In totaal is op basis van deze herbeoordeling bij 5 ouders de beschikking ten aanzien
van 2014 in hun voordeel herzien. Deze werkwijze is naderhand ook toegepast in andere
(CAF-)zaken waar sprake was van soortgelijke problematiek. Tot slot zijn in 2018 aan
ouders ook vergoedingen uitgekeerd voor het overschrijden van de wettelijke termijnen
in bezwaar en beroep. Zij ontvingen € 500 per half jaar als vergoeding voor de lange
behandelduur.
Het rapport van de Nationale ombudsman heeft geleid tot een groeiende aandacht in
media en politiek voor de aanpak in het CAF 11-dossier. Al voor het uitbrengen van
het rapport van de No werden op 10 juli 2017 Kamervragen ingediend naar aanleiding
van de uitspraak van de Raad van State op 8 maart 2017. Op 14 december 2017, tijdens
een algemeen overleg over de Belastingdienst (Kamerstuk 31 066, nr. 394), werden vragen gesteld aan de Staatssecretaris naar aanleiding van het rapport van
de Nationale ombudsman. In onderlinge wisselwerking groeide in de maanden daarna de
aandacht voor deze zaak in de Tweede Kamer en in de media.

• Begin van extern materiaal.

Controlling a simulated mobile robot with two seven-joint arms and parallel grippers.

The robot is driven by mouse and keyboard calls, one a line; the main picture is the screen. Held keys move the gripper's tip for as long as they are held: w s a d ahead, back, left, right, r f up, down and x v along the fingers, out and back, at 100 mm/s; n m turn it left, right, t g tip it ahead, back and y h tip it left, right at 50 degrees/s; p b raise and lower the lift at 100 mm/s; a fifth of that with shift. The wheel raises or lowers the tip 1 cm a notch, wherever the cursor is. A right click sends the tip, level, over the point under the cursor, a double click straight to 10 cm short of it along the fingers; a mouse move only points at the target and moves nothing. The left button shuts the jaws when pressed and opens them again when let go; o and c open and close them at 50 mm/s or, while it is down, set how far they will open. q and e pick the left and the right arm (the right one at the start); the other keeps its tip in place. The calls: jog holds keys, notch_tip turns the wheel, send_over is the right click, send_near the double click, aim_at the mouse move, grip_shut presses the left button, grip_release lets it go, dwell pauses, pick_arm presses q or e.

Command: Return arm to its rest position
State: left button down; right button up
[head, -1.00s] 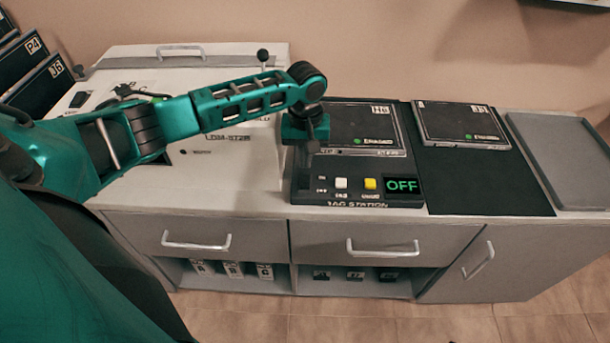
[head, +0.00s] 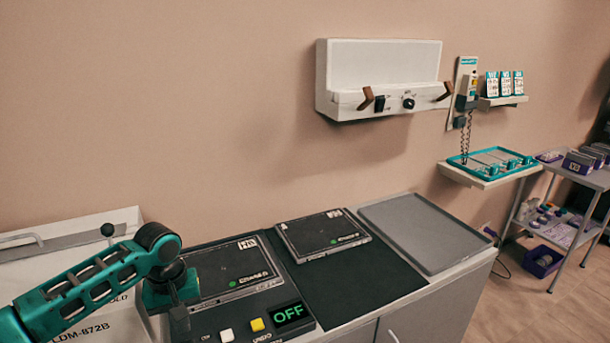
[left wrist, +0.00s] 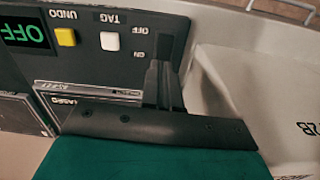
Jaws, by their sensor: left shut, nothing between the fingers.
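My left arm (head: 85,290) is teal and comes in from the lower left in the head view. My left gripper (head: 178,318) points down over the left end of the tag station (head: 215,318). Its fingers are shut with nothing between them; they show in the left wrist view (left wrist: 165,75) beside the station's on/off marking. The station has a white button (head: 227,335), a yellow button (head: 257,325) and a display (head: 292,313) reading OFF. Whether the fingers touch the station, I cannot tell. My right gripper is not in view.
A dark cassette (head: 235,266) lies on the station and another (head: 322,233) on the black mat (head: 352,275). A grey tray (head: 425,232) is to the right. A white machine (head: 80,320) stands left. A wall-mounted white unit (head: 380,75) and a small shelf (head: 490,180) are beyond.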

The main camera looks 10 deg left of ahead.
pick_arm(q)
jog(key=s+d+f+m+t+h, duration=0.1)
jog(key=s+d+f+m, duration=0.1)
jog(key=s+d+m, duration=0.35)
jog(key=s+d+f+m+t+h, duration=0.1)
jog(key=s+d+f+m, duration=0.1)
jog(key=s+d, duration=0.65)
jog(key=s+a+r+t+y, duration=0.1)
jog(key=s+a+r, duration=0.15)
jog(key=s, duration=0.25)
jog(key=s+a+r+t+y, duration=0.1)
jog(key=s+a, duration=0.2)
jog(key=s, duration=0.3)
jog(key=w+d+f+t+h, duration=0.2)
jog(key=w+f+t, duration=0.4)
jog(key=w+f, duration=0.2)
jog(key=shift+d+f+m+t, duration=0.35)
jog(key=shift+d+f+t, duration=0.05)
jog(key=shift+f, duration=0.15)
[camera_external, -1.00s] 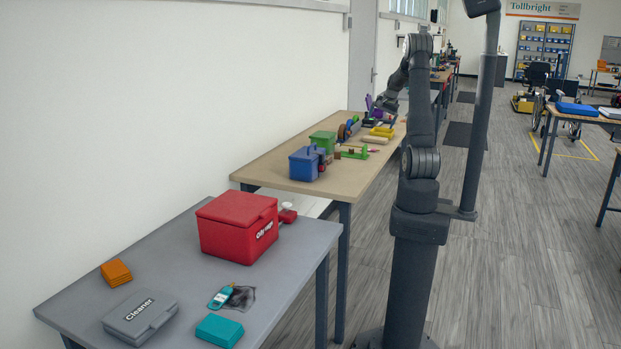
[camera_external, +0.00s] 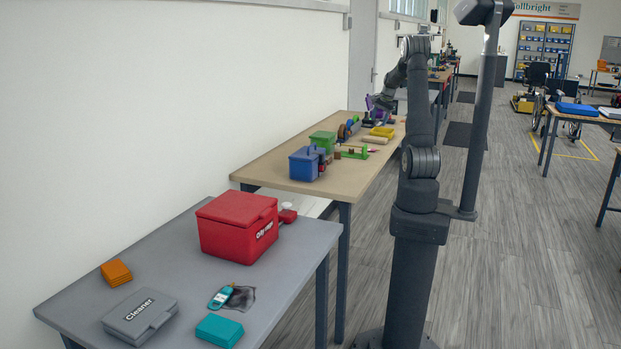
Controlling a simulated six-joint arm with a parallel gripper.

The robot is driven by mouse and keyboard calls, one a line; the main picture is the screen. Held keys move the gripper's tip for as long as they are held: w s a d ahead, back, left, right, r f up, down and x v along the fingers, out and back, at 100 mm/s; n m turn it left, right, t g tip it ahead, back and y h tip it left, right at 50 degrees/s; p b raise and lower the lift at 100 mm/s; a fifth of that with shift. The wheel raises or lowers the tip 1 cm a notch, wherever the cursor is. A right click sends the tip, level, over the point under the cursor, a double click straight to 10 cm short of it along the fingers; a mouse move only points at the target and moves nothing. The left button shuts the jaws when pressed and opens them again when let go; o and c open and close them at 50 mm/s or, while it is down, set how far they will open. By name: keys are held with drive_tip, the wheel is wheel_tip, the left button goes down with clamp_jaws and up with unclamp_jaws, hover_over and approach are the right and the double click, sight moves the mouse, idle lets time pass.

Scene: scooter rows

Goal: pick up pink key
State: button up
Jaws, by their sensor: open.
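A tiny pinkish thing (camera_external: 373,150) lies on the tan table near its right edge, beside a green part; it may be the pink key, but it is too small to tell. My gripper (camera_external: 381,104) is over the far part of the tan table, near a purple thing (camera_external: 369,103). It looks small and dark here, and its fingers are hard to make out. It appears open, with nothing visible in it.
The tan table (camera_external: 270,172) holds a blue box (camera_external: 304,165), a green box (camera_external: 322,141), a green part (camera_external: 352,153), a yellow tray (camera_external: 383,132) and a beige block (camera_external: 374,139). The nearer grey table (camera_external: 170,262) holds a red case (camera_external: 236,228) and a grey Cleaner case (camera_external: 140,316).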

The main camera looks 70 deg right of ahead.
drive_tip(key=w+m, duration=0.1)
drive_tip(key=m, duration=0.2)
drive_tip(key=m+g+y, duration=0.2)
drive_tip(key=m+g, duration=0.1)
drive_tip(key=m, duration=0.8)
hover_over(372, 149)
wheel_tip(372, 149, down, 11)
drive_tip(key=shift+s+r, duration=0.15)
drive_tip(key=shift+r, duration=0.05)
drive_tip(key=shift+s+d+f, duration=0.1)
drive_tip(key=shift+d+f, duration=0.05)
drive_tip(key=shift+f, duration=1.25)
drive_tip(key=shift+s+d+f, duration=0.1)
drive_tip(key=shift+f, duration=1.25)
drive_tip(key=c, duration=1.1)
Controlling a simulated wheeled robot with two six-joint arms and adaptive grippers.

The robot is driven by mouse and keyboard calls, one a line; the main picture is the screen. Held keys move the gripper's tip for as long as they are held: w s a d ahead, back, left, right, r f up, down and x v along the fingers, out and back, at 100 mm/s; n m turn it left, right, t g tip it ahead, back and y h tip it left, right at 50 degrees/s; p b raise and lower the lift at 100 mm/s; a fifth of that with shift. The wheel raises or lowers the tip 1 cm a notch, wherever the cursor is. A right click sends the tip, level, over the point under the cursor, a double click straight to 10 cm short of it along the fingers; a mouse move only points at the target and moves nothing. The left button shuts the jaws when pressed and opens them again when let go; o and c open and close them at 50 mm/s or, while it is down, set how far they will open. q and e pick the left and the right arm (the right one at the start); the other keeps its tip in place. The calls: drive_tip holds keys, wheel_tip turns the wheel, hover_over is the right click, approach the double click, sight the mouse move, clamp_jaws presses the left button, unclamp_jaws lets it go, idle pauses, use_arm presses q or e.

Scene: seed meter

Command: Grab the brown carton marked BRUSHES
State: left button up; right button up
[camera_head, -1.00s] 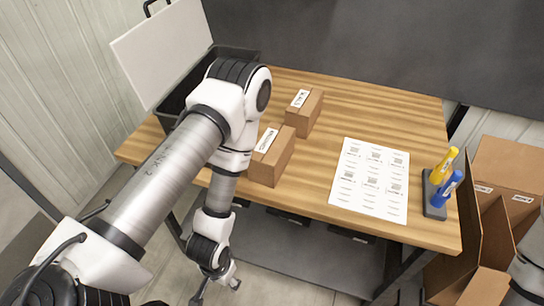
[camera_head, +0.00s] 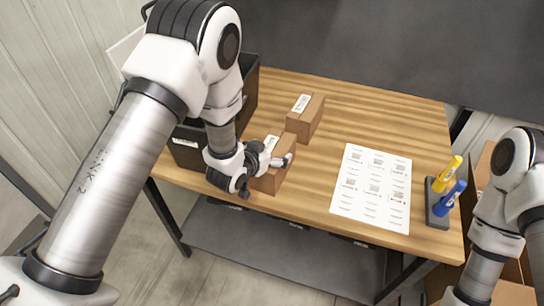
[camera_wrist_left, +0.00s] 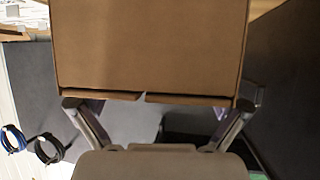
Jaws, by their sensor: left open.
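Two brown cartons with white labels stand on the wooden table; the label print is too small to read surely. The nearer carton (camera_head: 272,180) is partly hidden by my left gripper (camera_head: 274,160), which is at its top and near side. The farther carton (camera_head: 309,122) stands just behind it. In the left wrist view a carton (camera_wrist_left: 150,50) fills the top middle, and my left gripper (camera_wrist_left: 160,104) has its open fingers spread to either side of the carton's near edge. No firm grip shows. My right gripper is out of view.
A black bin (camera_head: 187,150) stands at the table's left, partly behind my left arm. A white label sheet (camera_head: 380,165) lies right of the cartons. A dark holder (camera_head: 436,217) with yellow and blue markers stands at the right edge. Bare wood (camera_head: 390,110) lies behind the sheet.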

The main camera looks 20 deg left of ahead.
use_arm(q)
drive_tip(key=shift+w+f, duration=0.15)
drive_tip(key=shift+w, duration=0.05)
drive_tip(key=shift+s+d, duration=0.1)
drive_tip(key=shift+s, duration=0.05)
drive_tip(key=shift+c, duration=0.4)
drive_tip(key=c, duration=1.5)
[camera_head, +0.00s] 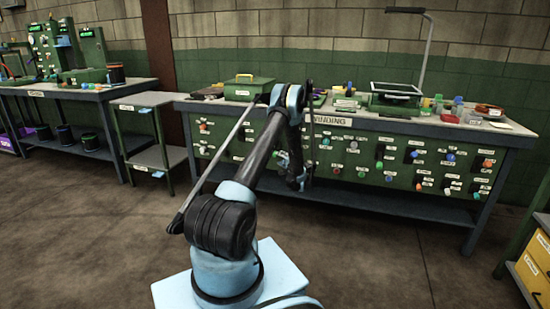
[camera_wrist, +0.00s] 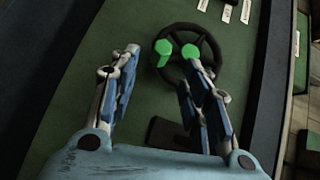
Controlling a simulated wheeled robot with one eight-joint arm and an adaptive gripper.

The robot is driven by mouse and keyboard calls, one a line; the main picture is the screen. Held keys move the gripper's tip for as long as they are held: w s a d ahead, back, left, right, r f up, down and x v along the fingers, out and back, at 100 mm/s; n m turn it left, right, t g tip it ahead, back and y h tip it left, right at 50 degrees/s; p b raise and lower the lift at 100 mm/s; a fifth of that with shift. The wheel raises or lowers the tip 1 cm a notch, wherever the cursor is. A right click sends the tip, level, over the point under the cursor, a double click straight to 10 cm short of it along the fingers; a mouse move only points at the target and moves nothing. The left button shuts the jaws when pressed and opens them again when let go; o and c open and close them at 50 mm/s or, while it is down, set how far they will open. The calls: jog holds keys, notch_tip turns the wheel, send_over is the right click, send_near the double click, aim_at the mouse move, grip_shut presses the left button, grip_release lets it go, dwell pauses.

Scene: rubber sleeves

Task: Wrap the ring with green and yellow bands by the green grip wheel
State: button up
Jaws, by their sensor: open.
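In the wrist view a dark spoked wheel (camera_wrist: 213,44) sits on a green panel (camera_wrist: 120,100). Two bright green parts show on it: a grip knob (camera_wrist: 163,48) at its left side and a green piece near its middle. My gripper (camera_wrist: 162,58) is open, with its two fingers apart and nothing between them. The right fingertip overlaps the wheel's lower part in the picture; I cannot tell whether it touches. The left finger is left of the wheel. In the head view my arm hides this part of the bench. I cannot make out a ring with green and yellow bands.
The long bench (camera_head: 430,125) has a front panel with many coloured knobs and white labels. A green box (camera_head: 248,90) and a framed stand (camera_head: 395,97) are on top with small parts. Another bench (camera_head: 90,95) stands left. The floor in front is clear.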

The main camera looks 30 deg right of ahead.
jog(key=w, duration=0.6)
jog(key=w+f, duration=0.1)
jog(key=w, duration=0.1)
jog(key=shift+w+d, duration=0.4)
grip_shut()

Communicatie over het interne memo
Ten aanzien van het memo concludeer ik dat dit in 2017 niet verder is gekomen dan
het niveau van de directeur Toeslagen. Het memo is op 4 juni 2019 door de huidige
Directeur Toeslagen ontvangen, ten tijde van de voorbereiding op het debat van 11 juni
2019. Het memo is genoemd in de set van concept factsheets die met de Staatssecretaris
zijn gedeeld, maar het memo zelf is niet gedeeld met de toenmalige Directeur-Generaal
en de Staatssecretaris. In de factsheet stond overigens dat het memo niet verder was
gekomen binnen Toeslagen. Dat blijkt onjuist, het memo is zoals aangegeven in het
MT besproken tijdens een MT dag. Op 9 maart 2020 is het memo met de ADR gedeeld. Ook
toen is het niet gedeeld met de toenmalig interim- Directeur-Generaal en de Staatssecretaris.
MT-verslagen Toeslagen
De ADR heeft voor zijn onderzoek over de vraag wie ambtelijk en politiek wanneer op
de hoogte was van de aanpak in de CAF-zaken, gebruik gemaakt van een door de Belastingdienst
samengestelde tijdlijn en onderliggende stukken. In dat kader zijn aan de ADR de intern
verspreide verslagen van het MT Toeslagen verstrekt. Inmiddels is vastgesteld dat
van een groot deel van de MT-vergaderingen ook vertrouwelijke (concept-)versies van
die verslagen aanwezig waren die alleen binnen het MT zijn gedeeld. Gebleken is dat
deze versies vaak meer informatie bevatten dan de intern verspreide verslagen. Naast
personeelsvertrouwelijk informatie bevatten deze verslagen vaak ook meer detailinformatie
over inhoudelijke thema’s. Daarnaast bevatten ook verslagen van zogenoemde «MT dagen»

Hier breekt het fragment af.